Maybe the issue should be framed in terms of sentences or propositions and their truth. Mathematical principles being part of the natural world, or of objective reality, would then mean that they would be true propositions or sentences even at a point in time where there was no representation of them. But would that be enough? Maybe English grammar or spelling rules could still be said to be true, in a future universe where all sentient life was eliminated, as rules pertaining to a product of human culture created in the past. When saying "'horses runned' is not correct but 'horses ran' is", the words 'horses' and 'run' could simply refer back to a time when the English language was used. And mathematical laws without current representation of them could then likewise refer to human-cultural objects of the past. So then we would need to insist that mathematical propositions be true in a situation where they were, not just "are not represented now" but also "have never been represented" (but then by thinking about those never-represented propositions, we would be representing them).
I would say that many mathematical laws apply or are true of natural objects (they apply to the triangles you physically create, or to sets of objects that you compare and organize in physical reality). And in that sense, they could perhaps be seen as belonging to a group of facts or states-of-affairs which also includes ordinary natural facts ("the water is frozen"). But then, we would need to first establish what I was saying above, namely whether our "world" consists of, say, only spatio-temporal objects, or whether it also involves relations and facts, etc.
To me, talking about "the natural world" suggests the connotation of a world independent from human thought and culture, and so perhaps what the expression is aiming at is "independent existence" and/or "objective reality" (maybe those two are interchangeable?). But even those concepts are pretty difficult to define. Independent of what? Not of humans: many physical (and to me, natural) objects or processes exist in human bodies, and the fact that they wouldn't exist without humans obviously doesn't make them any less part of an independently existing, objective reality. Maybe it could mean "independent of being represented" -- if something existed even when there was no representation of it (in thought, in writing, in perception, etc.), then maybe it would "exist independently", be part of an "objective reality". But what does it mean for X to exist? 'Existence' would seem to just invoke those other terms (such as independence, reality or objectivity). The question of what we mean by X existing is merely just one way, among others, of asking the same question again, of whether such things as mathematical laws are a part of nature.
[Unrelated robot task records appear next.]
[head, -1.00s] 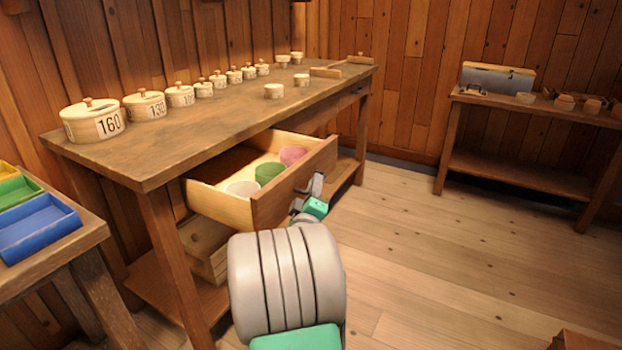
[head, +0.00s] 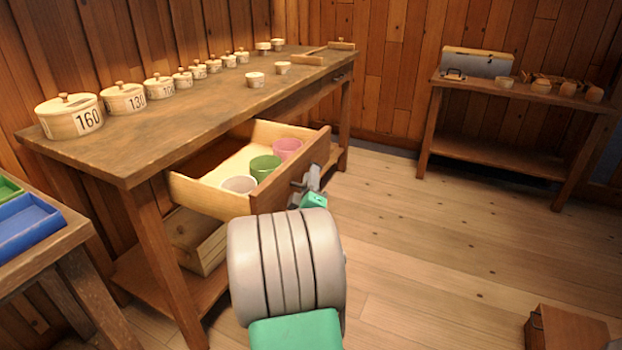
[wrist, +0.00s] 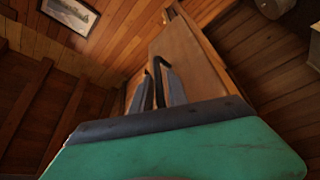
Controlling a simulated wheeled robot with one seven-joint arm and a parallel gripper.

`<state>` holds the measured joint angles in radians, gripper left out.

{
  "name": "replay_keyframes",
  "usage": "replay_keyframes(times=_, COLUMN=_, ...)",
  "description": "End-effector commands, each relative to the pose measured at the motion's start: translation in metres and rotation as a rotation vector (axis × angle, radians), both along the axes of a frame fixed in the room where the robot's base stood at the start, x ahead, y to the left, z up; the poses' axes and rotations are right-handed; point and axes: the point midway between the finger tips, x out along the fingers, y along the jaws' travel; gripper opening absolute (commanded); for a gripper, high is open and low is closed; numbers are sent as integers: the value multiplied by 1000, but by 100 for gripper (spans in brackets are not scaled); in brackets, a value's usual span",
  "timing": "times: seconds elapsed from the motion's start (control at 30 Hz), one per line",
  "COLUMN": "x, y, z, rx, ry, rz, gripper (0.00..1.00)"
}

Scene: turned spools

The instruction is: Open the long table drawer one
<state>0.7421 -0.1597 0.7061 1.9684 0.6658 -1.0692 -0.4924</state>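The long table (head: 185,120) stands at the left. Its drawer (head: 205,195) is pulled well out, with a wooden front (head: 318,152), and holds a white cup (head: 238,184), a green cup (head: 264,167) and a pink cup (head: 287,148). My gripper (head: 305,186) is at the drawer's front, partly hidden by my own arm in the head view. In the wrist view, my gripper's fingers (wrist: 158,90) stand close on both sides of the dark handle (wrist: 156,68) and appear shut on it.
Several numbered lidded pots (head: 124,98) line the tabletop. A wooden box (head: 568,330) is on the floor at lower right. A second table (head: 500,150) stands at the back right. The floor between is clear.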

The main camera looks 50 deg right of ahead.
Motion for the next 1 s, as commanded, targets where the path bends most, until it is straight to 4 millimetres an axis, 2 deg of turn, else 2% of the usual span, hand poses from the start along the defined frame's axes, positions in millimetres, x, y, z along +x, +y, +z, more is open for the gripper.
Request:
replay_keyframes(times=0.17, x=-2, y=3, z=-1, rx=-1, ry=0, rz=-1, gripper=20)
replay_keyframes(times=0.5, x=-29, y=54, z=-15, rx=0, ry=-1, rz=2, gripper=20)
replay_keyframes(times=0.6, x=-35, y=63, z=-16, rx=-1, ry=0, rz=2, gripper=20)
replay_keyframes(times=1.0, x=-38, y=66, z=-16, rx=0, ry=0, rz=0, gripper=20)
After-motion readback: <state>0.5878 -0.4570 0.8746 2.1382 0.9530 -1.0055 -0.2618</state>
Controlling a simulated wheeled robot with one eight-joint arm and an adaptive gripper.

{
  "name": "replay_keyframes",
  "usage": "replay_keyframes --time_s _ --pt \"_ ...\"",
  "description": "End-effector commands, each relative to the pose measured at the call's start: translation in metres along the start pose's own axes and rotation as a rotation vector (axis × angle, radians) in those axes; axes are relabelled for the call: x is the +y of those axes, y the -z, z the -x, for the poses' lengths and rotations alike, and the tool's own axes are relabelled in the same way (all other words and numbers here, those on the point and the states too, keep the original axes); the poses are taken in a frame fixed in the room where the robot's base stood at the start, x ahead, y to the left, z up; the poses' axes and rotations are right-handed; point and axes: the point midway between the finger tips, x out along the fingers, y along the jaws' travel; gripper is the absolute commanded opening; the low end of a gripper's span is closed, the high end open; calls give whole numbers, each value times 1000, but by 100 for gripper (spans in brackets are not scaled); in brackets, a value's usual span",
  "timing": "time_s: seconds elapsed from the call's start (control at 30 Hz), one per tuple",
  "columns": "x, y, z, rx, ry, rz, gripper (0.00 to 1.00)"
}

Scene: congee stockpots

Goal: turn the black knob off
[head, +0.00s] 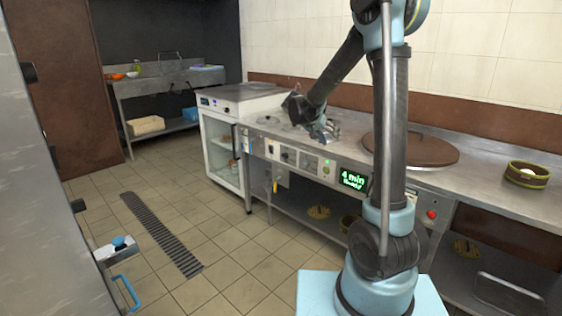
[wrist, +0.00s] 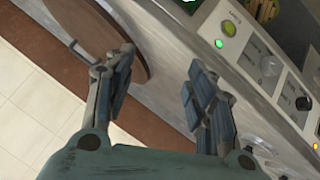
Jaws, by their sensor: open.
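The black knob (wrist: 303,103) is on the steel front panel, at the right edge of the wrist view. In the head view the black knob (head: 286,157) looks small, on the panel left of the green light. A pale grey knob (wrist: 270,66) sits between it and a green button (wrist: 229,28). My gripper (wrist: 155,88) is open, its fingers spread with nothing between them. In the head view my gripper (head: 322,131) is above the counter's front edge, near the knobs. It is apart from the black knob. Which way the knob points is too small to tell.
A round brown lid (head: 412,150) lies on the steel counter (head: 480,175) to the right. A green display (head: 354,180) and red button (head: 432,214) are on the panel. A bowl (head: 527,174) stands at far right.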

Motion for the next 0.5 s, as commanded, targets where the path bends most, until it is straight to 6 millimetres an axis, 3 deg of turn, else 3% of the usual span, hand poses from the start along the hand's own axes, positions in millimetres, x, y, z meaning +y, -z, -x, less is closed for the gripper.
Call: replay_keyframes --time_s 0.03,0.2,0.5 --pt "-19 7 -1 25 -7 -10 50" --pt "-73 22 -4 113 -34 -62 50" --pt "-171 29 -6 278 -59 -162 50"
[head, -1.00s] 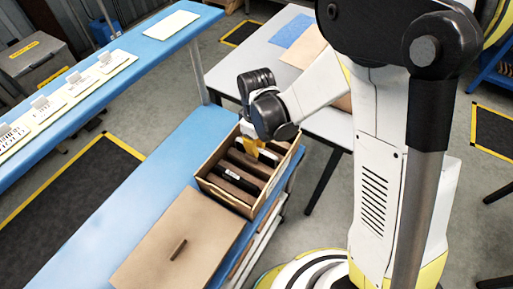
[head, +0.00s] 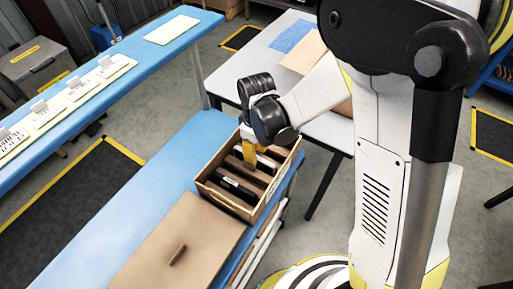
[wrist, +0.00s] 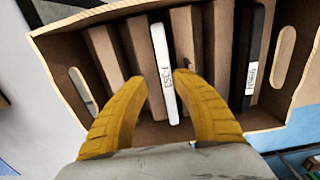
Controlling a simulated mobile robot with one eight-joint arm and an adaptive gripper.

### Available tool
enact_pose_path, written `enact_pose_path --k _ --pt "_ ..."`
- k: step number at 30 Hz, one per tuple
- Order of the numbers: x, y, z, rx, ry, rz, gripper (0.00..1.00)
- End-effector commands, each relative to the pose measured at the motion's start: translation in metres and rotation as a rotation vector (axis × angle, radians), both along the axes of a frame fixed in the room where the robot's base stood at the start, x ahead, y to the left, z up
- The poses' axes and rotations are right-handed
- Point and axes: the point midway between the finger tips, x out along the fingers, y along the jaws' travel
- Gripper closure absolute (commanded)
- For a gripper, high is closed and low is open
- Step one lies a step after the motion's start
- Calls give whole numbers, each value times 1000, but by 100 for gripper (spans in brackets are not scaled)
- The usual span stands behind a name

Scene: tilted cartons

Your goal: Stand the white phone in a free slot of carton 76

Maybe the issue should be framed in terms of sentences or propositions and their truth. Mathematical principles being part of the natural world, or of objective reality, would then mean that they would be true propositions or sentences even at a point in time where there was no representation of them. But would that be enough? Maybe English grammar or spelling rules could still be said to be true, in a future universe where all sentient life was eliminated, as rules pertaining to a product of human culture created in the past. When saying "'horses runned' is not correct but 'horses ran' is", the words 'horses' and 'run' could simply refer back to a time when the English language was used. And mathematical laws without current representation of them could then likewise refer to human-cultural objects of the past. So then we would need to insist that mathematical propositions be true in a situation where they were, not just "are not represented now" but also "have never been represented" (but then by thinking about those never-represented propositions, we would be representing them).